Tuesday, October 7, 2008

The Official China Blog Post

Beijing is a super cool, busy, dirty, edgy city that smells like pee and pollution. That said, I would go back in a heartbeat. We stayed in this great hostel called Beijing Downtown Backpackers Hostel that is located in a Hutong (a traditional Chinese style neighborhood that has tiled roofs, tight alleyways and old houses with courtyards). It was great. The alleyway was full of hip curio shops, bars and restaurants. It was located close to the subway and only a couple stops away from some of the major tourist attractions such as The Forbidden City and Tiananmen Square.


Our first day we were so excited to be in China that we dropped off our luggage, grabbed our cameras and subway maps and headed straight for the Forbidden City. It happened to be right across the street from Tiananmen Square so we got to see both of those in one shot. We spent 4 hours cruising around and saw maybe half of what was in the Forbidden City. It was a very surreal experience for me. I had been there when I was in the 6th grade, about 17 years ago! I remembered looking at all the incredible buildings and sculptures. Before we moved to Korea, I actually found a photo of me that I unearthed for our wedding, (we were going to have a slide show of pics of us when we were little until now), that was of me posing in front of the main gate of the Forbidden City. I was wearing some crazy tie-dyed Chinese skirt I think. It was strange to be standing in the same spot so many years later. I never imagined I’d be back.


One of my most vivid memories of my first trip to China occurred at Tiananmen Square. I remembered seeing a mother unbuttoning the butt flap of her toddler’s pants and letting him pee right there on that historic place. Things in China have changed some; instead of butt flaps, little kids now have pants that haven't gotten the crotch seam sewn together so you can see their little butts hanging out and if your are unfortunate enough, their junk in the front. Poor kids! Another nasty memory that hasn’t changed since I was last there is constant sound of people hocking loogies and farmer blowing their noses. Yummy. Don’t let the nasty description I just gave turn you off to China though. We only saw Beijing and a bit of Shanghai and we are determined to go back and see more.

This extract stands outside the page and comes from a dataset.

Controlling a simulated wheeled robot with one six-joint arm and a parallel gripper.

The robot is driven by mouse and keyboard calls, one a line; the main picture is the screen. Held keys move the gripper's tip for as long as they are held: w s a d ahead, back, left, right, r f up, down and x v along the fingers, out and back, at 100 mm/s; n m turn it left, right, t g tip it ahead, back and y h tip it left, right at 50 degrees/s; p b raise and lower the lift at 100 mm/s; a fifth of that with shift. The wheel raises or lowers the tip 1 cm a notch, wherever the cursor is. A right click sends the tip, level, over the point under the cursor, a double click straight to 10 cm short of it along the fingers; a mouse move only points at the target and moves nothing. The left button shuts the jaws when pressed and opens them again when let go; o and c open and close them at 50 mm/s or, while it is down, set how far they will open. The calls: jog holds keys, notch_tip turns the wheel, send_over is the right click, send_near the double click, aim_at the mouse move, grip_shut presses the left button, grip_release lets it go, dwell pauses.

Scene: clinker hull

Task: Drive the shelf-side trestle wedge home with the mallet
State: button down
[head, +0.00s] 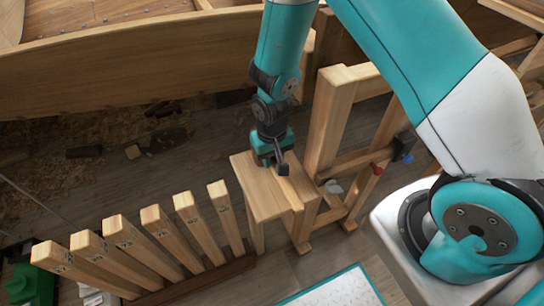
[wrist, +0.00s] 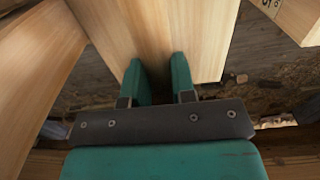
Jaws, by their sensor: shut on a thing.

On Loren's birthday we hiked 8km up and down the Great Wall. The drive was 3 hours out of town but well worth it. The location wasn't tainted by random Chinese or Mongolians trying to sell us trinkets the whole way like other area of the wall. The hike was very strenuous. Some parts were almost straight up and down and crumbling to pieces. At some points Loren and I could barely make it to the top of the uneven stairs without stopping for fear of heart attack. I was just glad that I've been doing some running, swimming and stair climbing lately and Loren has been playing a lot of sports. Needless to say, that evening, Loren and I ate a large Indian dinner, had a couple Tsingtaos at our favorite communist themed bar, played some rummy and called it a night.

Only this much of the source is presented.